John La Bouchardière

John La Bouchardière is a British opera, film and television director.

Biography

La Bouchardière was a chorister at Magdalen College, Oxford, studied at the University of Birmingham and was a staff director at English National Opera. He also spent several years working internationally as an assistant and revival director in opera, for such companies as the BBC, Channel 4, New Israeli Opera, Opera Graz, Opéra National du Rhin, Opera North, Scottish Opera, Teatro Liceu (Barcelona), Vlaamse Opera, Teatro São Carlos (Lisbon), La Fenice and Opera Zurich.[1]

His productions include Semele (Scottish Opera and Florentine Opera, Milwaukee), Eugene Onegin, Tamerlano (Scottish Opera), Rigoletto (Opera Holland Park), Don Giovanni (Operosa Festival, Varna, Bulgaria), Carmen (Nordfjord, Norway), Cavalli's Giasone (Royal Academy of Music), and Mozart's Idomeneo (Florentine Opera).[2]

He is best known for The Full Monteverdi, his acclaimed reworking of Monteverdi's Fourth book of Madrigals with I Fagiolini, winning a Royal Philharmonic Society Award in 2006; it toured widely as a live production, including a run of performances at Lincoln Center for Performing Arts, New York City.[3] This was released in a film version in 2007 and has been awarded a Choc du Monde de la Musique.;[4][5] La Bouchardière was creative director at Polyphonic Films from 2006 to 2021 and created Music Room, a classical music television series for the cable channel Sky Arts.

He returned to Lincoln Center for Performing Arts, New York in July 2013 to direct a controversial reimagining of Lera Auerbach's a cappella opera The Blind (based on the symbolist play by Maurice Maeterlinck), for which the audience was blindfolded throughout.[6] In 2014, he directed a new production of John Adams' El Niño for Spoleto Festival USA, which was widely praised for taking a very different approach from that of its original director, Peter Sellars.[7] and returned to Spoleto Festival in 2019 to direct the first theatrical staging of Joby Talbot's Path of Miracles.[8]

References

  1. "About POLYPHONIC - Est. 2006".
  2. "Florentine's "Idomeneo": Thoroughly modern opera seria".
  3. Kozinn, Allan (24 July 2007). "What's on Tonight's Menu?
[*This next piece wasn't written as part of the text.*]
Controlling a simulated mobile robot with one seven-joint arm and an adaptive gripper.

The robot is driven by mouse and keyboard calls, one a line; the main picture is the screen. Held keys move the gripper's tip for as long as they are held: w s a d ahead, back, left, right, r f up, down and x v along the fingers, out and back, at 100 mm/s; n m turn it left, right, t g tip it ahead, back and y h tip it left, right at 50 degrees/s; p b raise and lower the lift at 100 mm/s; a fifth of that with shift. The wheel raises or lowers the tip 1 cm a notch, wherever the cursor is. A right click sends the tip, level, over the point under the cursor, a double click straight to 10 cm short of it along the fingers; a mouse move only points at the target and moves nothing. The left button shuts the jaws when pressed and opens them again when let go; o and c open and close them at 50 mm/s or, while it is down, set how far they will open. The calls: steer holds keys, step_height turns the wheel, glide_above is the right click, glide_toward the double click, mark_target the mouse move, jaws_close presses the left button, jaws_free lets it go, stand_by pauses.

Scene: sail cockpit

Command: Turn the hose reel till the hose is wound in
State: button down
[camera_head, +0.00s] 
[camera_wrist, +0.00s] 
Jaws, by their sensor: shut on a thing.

A Torrid Lovers' Quarrel". The New York Times.
  4. "Matchmaking at the opera". TheGuardian.com. 11 November 2007.
  5. William Verrone: Adaptation and the Avant-Garde: Alternative Perspectives on Adaptation Theory and Practice (Bloomsbury, 2011)
  6. Schweitzer, Vivien (5 July 2013). "Listening to a Disconnected Society". The New York Times.
  7. Waleson, Heidi (3 June 2014). "An Intimate Adams Amid Bleak Offerings". Wall Street Journal.
  8. "Spoleto Festival USA 2019: Path of Miracles by the Westminster Choir".